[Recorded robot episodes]

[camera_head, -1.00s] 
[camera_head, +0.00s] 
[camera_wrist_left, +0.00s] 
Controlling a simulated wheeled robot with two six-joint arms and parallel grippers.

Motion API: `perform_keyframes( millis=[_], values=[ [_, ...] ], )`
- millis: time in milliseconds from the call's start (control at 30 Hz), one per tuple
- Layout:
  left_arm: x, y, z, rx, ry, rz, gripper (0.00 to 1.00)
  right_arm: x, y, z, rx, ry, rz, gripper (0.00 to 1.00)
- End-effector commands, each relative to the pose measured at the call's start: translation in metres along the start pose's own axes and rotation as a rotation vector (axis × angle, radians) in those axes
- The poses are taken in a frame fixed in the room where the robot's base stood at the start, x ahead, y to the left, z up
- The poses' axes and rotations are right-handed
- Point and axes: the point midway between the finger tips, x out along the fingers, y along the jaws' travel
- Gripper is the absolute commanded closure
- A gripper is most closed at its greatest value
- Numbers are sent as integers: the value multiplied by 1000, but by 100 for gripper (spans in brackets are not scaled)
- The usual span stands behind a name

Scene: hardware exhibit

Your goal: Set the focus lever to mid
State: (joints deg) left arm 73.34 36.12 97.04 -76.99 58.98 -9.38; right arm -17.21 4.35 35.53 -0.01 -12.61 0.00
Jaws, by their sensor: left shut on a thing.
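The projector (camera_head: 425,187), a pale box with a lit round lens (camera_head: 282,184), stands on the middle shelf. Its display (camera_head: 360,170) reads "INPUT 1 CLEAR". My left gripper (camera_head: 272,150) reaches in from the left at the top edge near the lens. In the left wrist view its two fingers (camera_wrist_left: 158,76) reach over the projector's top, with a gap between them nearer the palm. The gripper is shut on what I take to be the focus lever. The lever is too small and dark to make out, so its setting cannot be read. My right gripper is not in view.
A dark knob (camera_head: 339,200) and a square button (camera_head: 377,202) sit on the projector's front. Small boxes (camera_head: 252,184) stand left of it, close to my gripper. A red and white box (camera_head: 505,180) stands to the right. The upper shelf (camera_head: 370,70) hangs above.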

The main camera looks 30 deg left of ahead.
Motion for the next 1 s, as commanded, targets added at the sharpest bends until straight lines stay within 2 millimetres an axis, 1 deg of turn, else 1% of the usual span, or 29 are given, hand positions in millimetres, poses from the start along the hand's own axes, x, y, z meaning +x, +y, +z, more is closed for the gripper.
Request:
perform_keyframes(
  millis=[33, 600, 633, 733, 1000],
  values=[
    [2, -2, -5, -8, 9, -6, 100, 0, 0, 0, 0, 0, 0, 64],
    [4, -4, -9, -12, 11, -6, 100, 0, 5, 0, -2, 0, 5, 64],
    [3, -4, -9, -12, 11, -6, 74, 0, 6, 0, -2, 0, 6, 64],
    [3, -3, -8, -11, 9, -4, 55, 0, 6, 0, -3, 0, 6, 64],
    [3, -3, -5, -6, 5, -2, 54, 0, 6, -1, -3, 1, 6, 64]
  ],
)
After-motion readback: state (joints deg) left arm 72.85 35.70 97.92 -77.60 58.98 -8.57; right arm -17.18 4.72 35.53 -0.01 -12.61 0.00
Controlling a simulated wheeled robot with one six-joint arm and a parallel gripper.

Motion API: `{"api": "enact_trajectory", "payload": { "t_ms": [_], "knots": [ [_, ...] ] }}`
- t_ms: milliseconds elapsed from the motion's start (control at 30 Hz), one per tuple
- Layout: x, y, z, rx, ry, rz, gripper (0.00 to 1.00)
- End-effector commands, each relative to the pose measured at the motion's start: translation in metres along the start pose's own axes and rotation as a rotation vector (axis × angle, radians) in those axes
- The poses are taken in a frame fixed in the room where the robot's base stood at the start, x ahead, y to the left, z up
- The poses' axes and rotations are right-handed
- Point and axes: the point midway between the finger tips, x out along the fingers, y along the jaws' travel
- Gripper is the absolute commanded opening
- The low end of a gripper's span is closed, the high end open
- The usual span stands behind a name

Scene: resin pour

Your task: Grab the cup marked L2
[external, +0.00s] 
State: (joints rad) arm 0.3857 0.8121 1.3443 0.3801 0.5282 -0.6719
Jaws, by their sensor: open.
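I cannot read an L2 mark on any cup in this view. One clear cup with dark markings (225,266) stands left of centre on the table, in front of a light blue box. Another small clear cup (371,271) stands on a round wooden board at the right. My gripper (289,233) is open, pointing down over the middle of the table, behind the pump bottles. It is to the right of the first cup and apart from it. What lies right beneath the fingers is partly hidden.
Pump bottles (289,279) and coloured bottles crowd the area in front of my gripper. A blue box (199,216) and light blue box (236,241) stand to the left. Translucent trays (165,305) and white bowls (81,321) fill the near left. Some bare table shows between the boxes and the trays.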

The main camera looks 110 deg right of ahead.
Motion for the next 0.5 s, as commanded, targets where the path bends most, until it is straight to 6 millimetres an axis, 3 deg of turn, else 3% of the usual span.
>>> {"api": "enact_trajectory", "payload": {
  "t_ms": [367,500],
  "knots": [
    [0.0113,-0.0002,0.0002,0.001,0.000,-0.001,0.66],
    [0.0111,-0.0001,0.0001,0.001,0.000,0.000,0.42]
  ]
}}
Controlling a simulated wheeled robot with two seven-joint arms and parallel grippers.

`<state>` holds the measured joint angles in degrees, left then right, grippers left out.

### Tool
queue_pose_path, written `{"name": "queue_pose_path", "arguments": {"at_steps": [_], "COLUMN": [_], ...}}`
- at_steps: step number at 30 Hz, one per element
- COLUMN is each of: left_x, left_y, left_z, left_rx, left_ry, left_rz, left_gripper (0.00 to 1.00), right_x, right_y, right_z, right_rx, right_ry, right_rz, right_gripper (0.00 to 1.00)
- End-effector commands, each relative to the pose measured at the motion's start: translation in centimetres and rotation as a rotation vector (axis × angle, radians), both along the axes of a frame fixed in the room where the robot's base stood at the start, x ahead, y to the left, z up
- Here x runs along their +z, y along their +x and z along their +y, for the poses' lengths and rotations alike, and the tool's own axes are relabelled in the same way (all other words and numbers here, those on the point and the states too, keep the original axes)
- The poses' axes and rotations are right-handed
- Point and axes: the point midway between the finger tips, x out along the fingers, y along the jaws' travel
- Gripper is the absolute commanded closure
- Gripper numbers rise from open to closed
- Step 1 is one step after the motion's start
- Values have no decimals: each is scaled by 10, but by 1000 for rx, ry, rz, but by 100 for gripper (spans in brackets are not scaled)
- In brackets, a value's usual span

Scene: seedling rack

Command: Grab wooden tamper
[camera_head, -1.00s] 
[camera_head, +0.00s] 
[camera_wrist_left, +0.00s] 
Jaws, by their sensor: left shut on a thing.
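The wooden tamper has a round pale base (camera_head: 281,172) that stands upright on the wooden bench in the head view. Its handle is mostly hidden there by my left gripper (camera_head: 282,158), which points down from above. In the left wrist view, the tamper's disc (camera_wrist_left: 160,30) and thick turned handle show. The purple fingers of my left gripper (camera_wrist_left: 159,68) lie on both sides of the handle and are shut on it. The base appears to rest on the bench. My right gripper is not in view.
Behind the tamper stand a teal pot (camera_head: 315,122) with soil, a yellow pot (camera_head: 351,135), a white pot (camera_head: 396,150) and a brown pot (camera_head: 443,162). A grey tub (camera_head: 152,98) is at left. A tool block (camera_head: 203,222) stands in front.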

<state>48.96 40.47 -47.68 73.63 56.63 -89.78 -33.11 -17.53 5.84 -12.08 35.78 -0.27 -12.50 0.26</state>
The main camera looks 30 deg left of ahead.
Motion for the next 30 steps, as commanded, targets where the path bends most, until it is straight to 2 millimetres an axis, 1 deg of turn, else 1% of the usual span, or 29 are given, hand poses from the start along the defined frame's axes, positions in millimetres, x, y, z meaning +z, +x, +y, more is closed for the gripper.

GIVEN TASK> Copy each line above containing the string "Grab".

FINAL RESULT>
Your task: Grab the cup marked L2
Command: Grab wooden tamper

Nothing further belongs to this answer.